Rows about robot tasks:
++++

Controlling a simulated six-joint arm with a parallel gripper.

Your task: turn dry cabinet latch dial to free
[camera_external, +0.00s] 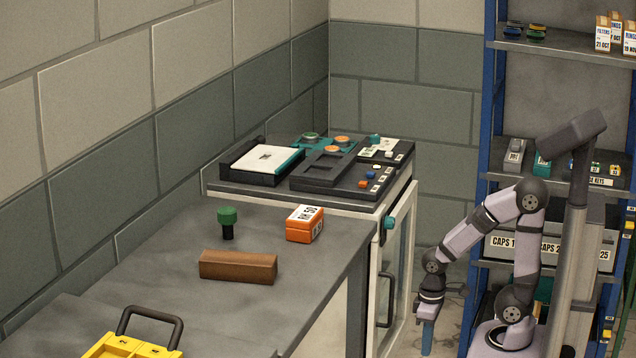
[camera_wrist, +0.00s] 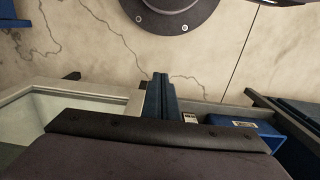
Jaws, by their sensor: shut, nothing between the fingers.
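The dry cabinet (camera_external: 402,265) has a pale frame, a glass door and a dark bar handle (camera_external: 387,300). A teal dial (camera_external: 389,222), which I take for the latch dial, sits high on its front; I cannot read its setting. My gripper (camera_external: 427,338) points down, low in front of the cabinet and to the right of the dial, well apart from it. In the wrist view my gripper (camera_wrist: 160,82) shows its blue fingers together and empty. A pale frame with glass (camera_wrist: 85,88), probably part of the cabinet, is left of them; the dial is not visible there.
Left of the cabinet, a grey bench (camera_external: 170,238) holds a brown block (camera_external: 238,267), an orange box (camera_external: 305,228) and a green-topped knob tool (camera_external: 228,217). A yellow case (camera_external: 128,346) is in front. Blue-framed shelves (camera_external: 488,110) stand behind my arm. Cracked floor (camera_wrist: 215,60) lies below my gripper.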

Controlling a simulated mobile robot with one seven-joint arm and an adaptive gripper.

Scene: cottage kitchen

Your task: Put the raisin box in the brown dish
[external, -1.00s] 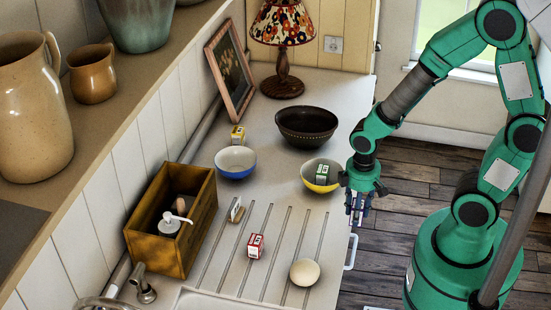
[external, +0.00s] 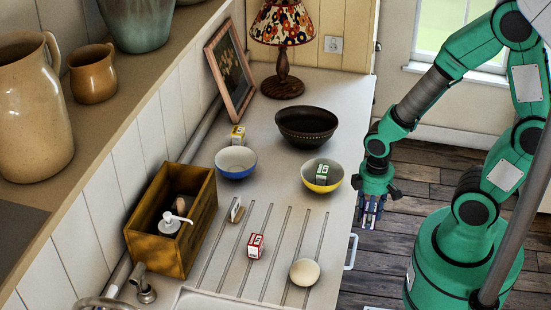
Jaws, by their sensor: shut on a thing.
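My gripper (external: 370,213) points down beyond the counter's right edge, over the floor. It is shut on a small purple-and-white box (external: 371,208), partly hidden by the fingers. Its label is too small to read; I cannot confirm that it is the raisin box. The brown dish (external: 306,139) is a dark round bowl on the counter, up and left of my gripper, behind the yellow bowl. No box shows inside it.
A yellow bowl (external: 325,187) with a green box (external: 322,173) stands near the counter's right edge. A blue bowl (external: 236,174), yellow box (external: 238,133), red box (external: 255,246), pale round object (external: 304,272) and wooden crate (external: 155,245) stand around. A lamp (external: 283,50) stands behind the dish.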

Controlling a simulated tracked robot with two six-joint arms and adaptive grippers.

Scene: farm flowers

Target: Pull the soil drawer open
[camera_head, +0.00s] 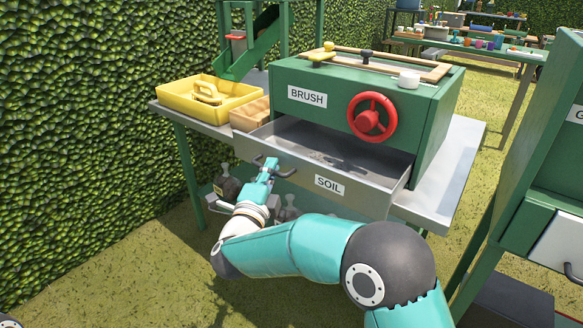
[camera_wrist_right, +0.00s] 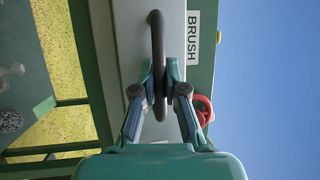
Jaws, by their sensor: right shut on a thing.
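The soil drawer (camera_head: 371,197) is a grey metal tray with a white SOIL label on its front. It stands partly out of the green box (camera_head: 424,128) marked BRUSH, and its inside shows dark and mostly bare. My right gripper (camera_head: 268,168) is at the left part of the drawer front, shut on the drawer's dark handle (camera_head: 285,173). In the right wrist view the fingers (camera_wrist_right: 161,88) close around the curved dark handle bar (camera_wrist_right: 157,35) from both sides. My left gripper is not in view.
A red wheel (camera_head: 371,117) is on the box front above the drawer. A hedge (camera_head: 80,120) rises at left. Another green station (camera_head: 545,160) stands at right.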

++++

# PROMPT
Please return, exactly as written, the lines from the first line of the records above through the line containing "[camera_wrist, +0.00s]", both included, leaving out any pictures.

# WRITTEN SOLUTION
Controlling a simulated six-joint arm with a parallel gripper.

Your task: turn dry cabinet latch dial to free
[camera_external, +0.00s] 
[camera_wrist, +0.00s] 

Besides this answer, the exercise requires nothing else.